Friday, April 15, 2011


Well it's been almost precisely three months, but I'm back from hiatus because the world needs to see this one. I made grilled pizza last night and couldn't be more pleased with how it turned out. That is easily the most round I've ever been able to make a pizza and the cheese was perfectly brown and bubbly. You can even see some of the beautiful grill marks I was able to get on the crust. It was also incredibly easy to make.

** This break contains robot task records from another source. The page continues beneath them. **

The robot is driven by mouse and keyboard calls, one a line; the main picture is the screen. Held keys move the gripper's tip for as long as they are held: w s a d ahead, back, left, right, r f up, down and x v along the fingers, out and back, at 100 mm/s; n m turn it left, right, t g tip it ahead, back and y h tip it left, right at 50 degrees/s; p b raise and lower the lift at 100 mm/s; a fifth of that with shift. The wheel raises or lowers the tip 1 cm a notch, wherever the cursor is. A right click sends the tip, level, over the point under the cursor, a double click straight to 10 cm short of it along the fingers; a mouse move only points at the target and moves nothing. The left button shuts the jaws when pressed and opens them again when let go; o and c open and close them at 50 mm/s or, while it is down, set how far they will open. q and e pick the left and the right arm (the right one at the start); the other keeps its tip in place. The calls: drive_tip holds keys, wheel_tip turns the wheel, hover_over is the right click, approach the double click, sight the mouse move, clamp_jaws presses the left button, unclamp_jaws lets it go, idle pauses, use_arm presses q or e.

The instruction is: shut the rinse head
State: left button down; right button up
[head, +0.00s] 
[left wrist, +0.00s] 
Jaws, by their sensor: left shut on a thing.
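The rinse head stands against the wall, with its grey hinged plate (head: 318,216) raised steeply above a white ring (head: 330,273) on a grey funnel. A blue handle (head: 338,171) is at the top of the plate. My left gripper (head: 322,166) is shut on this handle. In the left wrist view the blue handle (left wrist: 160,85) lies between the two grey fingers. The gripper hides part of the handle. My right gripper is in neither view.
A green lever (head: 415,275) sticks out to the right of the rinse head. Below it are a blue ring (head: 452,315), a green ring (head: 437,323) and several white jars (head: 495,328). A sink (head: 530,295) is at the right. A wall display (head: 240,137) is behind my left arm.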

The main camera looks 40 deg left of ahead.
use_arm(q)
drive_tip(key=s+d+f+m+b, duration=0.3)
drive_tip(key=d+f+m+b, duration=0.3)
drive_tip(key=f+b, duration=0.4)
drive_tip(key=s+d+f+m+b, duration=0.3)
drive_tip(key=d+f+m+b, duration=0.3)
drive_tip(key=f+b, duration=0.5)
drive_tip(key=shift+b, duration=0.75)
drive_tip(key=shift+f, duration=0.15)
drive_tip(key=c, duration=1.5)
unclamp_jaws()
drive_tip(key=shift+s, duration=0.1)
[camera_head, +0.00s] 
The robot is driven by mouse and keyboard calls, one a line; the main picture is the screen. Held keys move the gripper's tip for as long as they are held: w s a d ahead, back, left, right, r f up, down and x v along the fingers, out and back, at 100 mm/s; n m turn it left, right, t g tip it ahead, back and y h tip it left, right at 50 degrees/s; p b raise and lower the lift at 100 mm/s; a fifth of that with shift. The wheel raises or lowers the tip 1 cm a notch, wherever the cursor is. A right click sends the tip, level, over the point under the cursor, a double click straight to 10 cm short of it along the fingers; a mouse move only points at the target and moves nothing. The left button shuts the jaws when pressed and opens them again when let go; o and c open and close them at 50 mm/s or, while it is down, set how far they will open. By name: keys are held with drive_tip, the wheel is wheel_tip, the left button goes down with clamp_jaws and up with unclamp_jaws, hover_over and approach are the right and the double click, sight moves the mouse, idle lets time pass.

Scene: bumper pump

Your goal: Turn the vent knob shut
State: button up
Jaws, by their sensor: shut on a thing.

I followed Mark Bittman's recipe for pizza dough, which is incredibly simple; it hardly even requires kneading. I let it rise for about three hours and then plopped it out of its container onto a floured pizza pan. The dough was very easy to work as it wasn't overly elastic, so I was able to stretch it out to the edge of the pan without it tearing and with a fairly consistent level of dough throughout. Then I threw it on the grill that had been preheating on high heat for probably twenty minutes so that it was really hot. I turn down the two burners that are directly below the pizza to medium after I put it on and then shut the lid and let it cook for about five minutes. After the five minutes I flip it and put on the sauce and toppings. Then I let it cook for another five to ten minutes. Basically at this stage I'm just looking for the cheese to melt and the bottom crust to get a little crispy. Now here's the secret that I discovered last night: once the cheese is melted and the crust is crispy enough that it can support itself take the pizza off and put it directly on the rack of an oven preheated to 500 degrees. That is key because on the grill the toppings don't get very hot or cook, but if you put it in a very hot oven the cheese will brown up, the topping will cook, and you'll still maintain that grilled flavor and crispiness. It tasted just as good as it looks by the way.